The inside story of Saber, Embracer and a scuttled Saudi deal that changed everything
Part 3 of my private jet interview with Saber CEO Matt Karch, covering what went wrong at Embracer--gaming's once-voracious conglomerate--why he's hopeful for the future, plus Space Marine too
We were over Illinois or thereabouts when Matt Karch, CEO of Saber Interactive, began talking to me about the company’s brief but dramatic phase as a part of The Embracer Group. That’s the conglomerate that bought up dozens of game companies in the late 2010s and early 2020s but, as its fortunes turned in the last two years, cut its headcount by thousands.
We were in Karch’s private jet, one he’d bought in 2022 so that he and his team could make non-stop flights from the U.S. to Embracer HQ in Sweden.

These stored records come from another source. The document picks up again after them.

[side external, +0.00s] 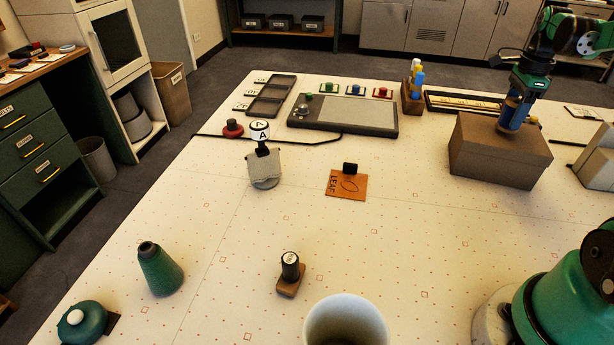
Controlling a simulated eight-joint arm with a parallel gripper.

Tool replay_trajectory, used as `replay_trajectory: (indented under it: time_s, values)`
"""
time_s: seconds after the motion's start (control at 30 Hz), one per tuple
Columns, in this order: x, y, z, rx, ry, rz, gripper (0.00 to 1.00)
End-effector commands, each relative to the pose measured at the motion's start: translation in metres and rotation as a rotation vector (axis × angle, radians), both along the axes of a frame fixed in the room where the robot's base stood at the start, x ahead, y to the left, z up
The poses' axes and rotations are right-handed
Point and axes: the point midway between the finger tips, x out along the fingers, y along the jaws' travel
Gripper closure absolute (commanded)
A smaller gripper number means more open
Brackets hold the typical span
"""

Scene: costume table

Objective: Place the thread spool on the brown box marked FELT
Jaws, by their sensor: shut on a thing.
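My gripper (521,97) is at the upper right, pointing down over the brown box (497,162). It is shut on the thread spool (512,116), which looks blue with a brown band near its top. The spool stands about upright over the box top, with its lower end at or very near the surface; I cannot tell whether it touches. The gripper's fingers partly hide the spool's top. No FELT marking is readable on the box sides that show.
Bottles in a brown holder (412,95) and a long tray (466,104) are near the box. A grey pad (345,115), an orange LEAF card (346,185), a green cone (160,270) and a white cup (346,322) are elsewhere. The table between card and box is clear.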

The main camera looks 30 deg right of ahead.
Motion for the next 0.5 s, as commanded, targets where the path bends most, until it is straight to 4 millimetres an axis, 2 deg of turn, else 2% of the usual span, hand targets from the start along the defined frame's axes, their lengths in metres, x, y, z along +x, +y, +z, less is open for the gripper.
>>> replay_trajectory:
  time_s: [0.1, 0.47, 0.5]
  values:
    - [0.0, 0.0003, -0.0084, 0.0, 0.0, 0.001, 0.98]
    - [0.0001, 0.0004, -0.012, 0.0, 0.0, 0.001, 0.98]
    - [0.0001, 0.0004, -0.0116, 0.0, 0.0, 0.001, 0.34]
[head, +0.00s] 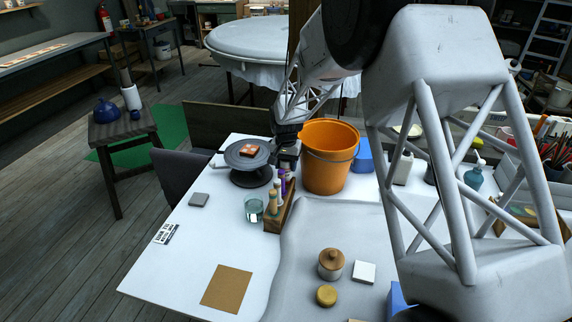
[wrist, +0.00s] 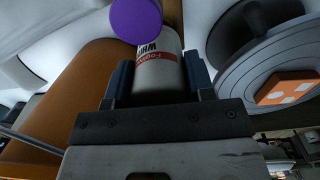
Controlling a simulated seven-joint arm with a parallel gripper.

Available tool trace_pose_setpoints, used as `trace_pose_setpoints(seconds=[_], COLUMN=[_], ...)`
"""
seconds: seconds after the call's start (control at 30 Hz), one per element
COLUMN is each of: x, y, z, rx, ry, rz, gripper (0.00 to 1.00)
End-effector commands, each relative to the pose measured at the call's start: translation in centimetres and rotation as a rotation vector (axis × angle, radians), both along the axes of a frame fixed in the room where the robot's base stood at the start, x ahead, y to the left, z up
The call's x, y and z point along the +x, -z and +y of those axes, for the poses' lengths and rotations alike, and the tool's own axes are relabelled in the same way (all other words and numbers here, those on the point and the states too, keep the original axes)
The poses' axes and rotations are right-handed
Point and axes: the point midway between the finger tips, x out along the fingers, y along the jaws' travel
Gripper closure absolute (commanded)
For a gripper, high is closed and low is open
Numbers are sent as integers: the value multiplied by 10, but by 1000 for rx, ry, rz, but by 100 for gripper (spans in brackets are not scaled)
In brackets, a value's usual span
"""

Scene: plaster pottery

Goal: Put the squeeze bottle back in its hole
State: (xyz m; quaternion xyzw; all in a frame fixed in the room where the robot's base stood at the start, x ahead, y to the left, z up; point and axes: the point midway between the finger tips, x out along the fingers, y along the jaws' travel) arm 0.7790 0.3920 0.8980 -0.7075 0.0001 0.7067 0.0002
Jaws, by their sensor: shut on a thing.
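My gripper (wrist: 160,85) is shut on the squeeze bottle (wrist: 158,72), which sits between its two dark fingers in the wrist view. The bottle is pale with a red label band and a purple cap (wrist: 136,18). In the head view my gripper (head: 288,152) is between the turntable and the orange bucket, above the far end of a wooden rack (head: 284,217). Purple shows just below the gripper there. Wooden-topped bottles (head: 272,201) stand at the rack's near end. I cannot see the empty hole, nor whether the bottle touches the rack.
The orange bucket (head: 331,160) stands close right of the gripper. A dark turntable (head: 250,158) with an orange tile (head: 253,150) is close left. A glass (head: 253,210) stands beside the rack. A lidded jar (head: 331,264) is nearer. The table's front left is mostly clear.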

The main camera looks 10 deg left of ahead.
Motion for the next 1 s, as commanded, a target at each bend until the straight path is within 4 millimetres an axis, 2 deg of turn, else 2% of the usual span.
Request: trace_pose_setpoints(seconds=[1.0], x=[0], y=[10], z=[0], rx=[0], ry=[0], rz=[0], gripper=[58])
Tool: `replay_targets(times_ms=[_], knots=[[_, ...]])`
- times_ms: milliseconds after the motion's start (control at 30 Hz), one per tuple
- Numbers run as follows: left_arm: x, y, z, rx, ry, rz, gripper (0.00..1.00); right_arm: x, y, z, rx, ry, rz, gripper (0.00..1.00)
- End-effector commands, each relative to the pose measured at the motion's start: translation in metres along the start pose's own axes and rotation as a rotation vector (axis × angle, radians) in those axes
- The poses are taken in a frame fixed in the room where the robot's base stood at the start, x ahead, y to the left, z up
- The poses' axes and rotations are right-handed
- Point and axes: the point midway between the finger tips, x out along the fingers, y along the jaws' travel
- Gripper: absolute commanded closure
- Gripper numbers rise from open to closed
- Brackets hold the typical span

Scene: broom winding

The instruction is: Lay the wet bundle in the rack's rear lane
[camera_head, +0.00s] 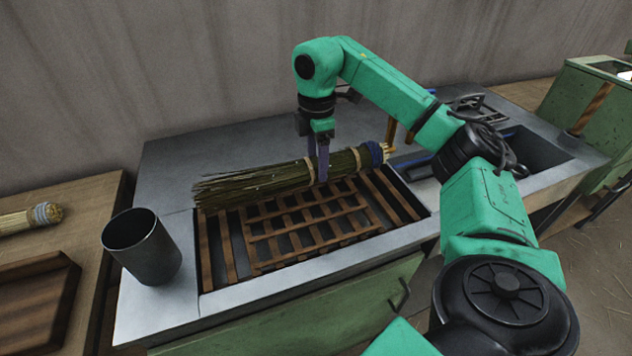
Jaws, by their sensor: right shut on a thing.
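The wet bundle (262,182) is a long, dark green sheaf of stalks with pale ties and a blue band near its right end. It lies lengthwise along the rear side of the brown slatted rack (308,234), with its loose stalk ends to the left. My right gripper (318,168) points down from above and is shut on the bundle right of its middle. The bundle hides the rear lane, and I cannot tell whether it touches the slats. My left gripper is not in view.
A dark metal cup (144,246) stands on the grey counter left of the rack. A pale bundle (30,215) and a wooden tray (38,300) sit on the left table. A wall rises behind. A sink basin (535,155) is at right.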

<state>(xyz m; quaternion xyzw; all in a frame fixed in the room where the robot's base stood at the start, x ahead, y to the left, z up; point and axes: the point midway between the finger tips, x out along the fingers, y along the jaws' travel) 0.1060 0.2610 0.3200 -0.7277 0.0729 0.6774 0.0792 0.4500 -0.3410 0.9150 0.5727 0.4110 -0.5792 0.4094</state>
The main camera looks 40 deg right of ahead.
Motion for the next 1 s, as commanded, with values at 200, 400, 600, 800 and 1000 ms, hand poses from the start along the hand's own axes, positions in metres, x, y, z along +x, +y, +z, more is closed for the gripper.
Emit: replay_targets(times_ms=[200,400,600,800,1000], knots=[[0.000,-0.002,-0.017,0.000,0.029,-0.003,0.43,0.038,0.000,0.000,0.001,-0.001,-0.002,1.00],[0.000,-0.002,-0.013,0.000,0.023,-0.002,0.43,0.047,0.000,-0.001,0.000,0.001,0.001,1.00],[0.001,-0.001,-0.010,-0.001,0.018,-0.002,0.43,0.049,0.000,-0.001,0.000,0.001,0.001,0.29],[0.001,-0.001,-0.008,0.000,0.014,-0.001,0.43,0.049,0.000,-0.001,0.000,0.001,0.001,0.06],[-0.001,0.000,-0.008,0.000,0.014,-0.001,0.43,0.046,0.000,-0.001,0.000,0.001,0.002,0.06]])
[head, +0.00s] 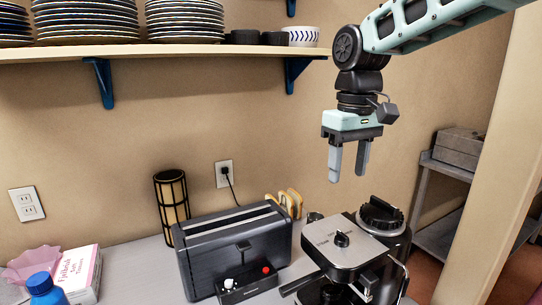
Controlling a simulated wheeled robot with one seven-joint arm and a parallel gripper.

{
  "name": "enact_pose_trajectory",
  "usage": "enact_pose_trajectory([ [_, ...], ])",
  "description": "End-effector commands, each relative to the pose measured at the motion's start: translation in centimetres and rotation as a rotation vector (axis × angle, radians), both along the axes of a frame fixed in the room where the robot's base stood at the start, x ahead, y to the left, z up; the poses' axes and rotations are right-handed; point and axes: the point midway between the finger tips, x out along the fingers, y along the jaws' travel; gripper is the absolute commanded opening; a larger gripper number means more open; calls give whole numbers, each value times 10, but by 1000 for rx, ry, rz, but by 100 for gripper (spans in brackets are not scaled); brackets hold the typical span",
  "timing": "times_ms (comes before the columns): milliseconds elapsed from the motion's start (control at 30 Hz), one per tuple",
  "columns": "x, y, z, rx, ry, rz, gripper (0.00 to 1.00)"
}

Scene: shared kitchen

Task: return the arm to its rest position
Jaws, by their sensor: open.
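My gripper (348,178) hangs from my arm at the upper right of the head view, with its fingers pointing down. The two grey fingers are apart and nothing is between them. The gripper is in the air above the black and silver coffee machine (335,240), and appears clear of it. No object is in contact with the fingers.
A shelf (190,51) with stacked plates (86,20) and bowls is left of my arm. Below stand a black toaster (235,250), a cylindrical lamp (172,205), a tissue box (80,270) and a blue bottle (45,290). A beige post (490,160) is at right.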

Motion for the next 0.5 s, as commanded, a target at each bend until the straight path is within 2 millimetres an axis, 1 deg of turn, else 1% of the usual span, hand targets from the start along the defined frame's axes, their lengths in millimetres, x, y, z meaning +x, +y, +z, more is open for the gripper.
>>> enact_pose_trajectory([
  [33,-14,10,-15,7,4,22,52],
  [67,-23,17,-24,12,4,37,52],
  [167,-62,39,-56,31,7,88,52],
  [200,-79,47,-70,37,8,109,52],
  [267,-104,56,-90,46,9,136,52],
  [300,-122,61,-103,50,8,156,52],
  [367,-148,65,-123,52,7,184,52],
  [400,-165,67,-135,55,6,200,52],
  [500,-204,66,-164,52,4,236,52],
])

Note: This is the third and final part of my airborne interview with Karch. It was conducted in mid-December 2024. Prior reading: Part 1; Part 2
Karch and I hit some other topics during this final leg of our journey, including Russia and (briefly) Star Wars, but Embracer— the acquisition, the failed Saudi deal, the split—took up most of our time flying over the eastern time zone.
Karch wanted to tell me how things went with Saber and Embracer. He was going to share some honest, if tough love, he said. He also kept mentioning a couple of things.
One was that he really likes Embracer CEO Lars Wingefors. “I don't really want to portray Embracer in a bad light here,” Karch said. “They made mistakes. Lars is a very, very trusting person. He's a good person.”
The other: the pilot of the plane we were flying in, Karch said, used to be Lars’ pilot.